Best way of judging the improvements made to tennis games these days? You won't find it on the court action. Take your eyes off that Pro and instead gaze at the crowd.
While we've been watching the virtua characters moulded ever closer to their real-world counterparts over the years, the faceless runts on the sidelines have been getting a raw deal. Only now with Top Spin 4 and the newest Virtua Tennis title, once more being developed by the original AM3 team, are we seeing a vibrant audience of individuals rather than a overflowing pool of identical faces with three different shirts between 'em.
Based on that alone, Top Spin 4 is edging ahead of Sega's efforts.
And it's not the only place that 2K's sim is scoring big. What seems such a small detail is in fact extremely important. There's very little manoeuvring room in the sports genre now, and only so much you can do with a tennis court and two to four competitors. So the smaller changes weigh heavily.
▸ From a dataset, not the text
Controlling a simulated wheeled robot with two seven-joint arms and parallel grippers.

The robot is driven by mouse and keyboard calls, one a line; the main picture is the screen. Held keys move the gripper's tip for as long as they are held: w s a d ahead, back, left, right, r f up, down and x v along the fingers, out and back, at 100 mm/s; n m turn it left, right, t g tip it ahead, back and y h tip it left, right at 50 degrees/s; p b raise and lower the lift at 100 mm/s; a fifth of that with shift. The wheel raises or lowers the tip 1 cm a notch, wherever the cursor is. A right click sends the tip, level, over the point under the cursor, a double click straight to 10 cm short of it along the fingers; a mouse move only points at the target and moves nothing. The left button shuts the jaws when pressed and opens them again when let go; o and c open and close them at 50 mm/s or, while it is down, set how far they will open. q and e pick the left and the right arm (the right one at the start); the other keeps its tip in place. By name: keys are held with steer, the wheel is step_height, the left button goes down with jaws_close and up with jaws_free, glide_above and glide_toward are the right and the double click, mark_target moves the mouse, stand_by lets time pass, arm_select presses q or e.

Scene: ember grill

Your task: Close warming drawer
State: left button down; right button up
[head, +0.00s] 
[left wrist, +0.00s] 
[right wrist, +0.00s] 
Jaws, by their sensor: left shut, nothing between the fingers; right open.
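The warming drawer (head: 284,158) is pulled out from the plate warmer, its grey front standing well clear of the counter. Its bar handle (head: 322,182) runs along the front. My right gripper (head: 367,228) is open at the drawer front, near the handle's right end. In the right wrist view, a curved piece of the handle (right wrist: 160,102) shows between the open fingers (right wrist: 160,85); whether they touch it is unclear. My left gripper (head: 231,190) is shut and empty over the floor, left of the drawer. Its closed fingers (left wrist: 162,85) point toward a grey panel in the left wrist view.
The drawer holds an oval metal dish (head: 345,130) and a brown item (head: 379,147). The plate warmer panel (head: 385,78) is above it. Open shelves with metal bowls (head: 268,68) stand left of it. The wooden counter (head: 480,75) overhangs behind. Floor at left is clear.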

After coming away from an extensive afternoon session playing all three console versions of Virtua Tennis, something seems off. It's a thought picked up by the massed journalists and picked apart in a post-game pint in the nearest drinking hole. The key word bandied about is "sluggish".
Watching and playing the game sees easy shots missed and slow reactions from on-screen players cost dearly. Sliced balls ricochet past when they should be returned. Their number are small, but its noticeable - and they're not all due to rusty skills. Annoyed grunts and furtive glances pad-wise fall throughout the afternoon.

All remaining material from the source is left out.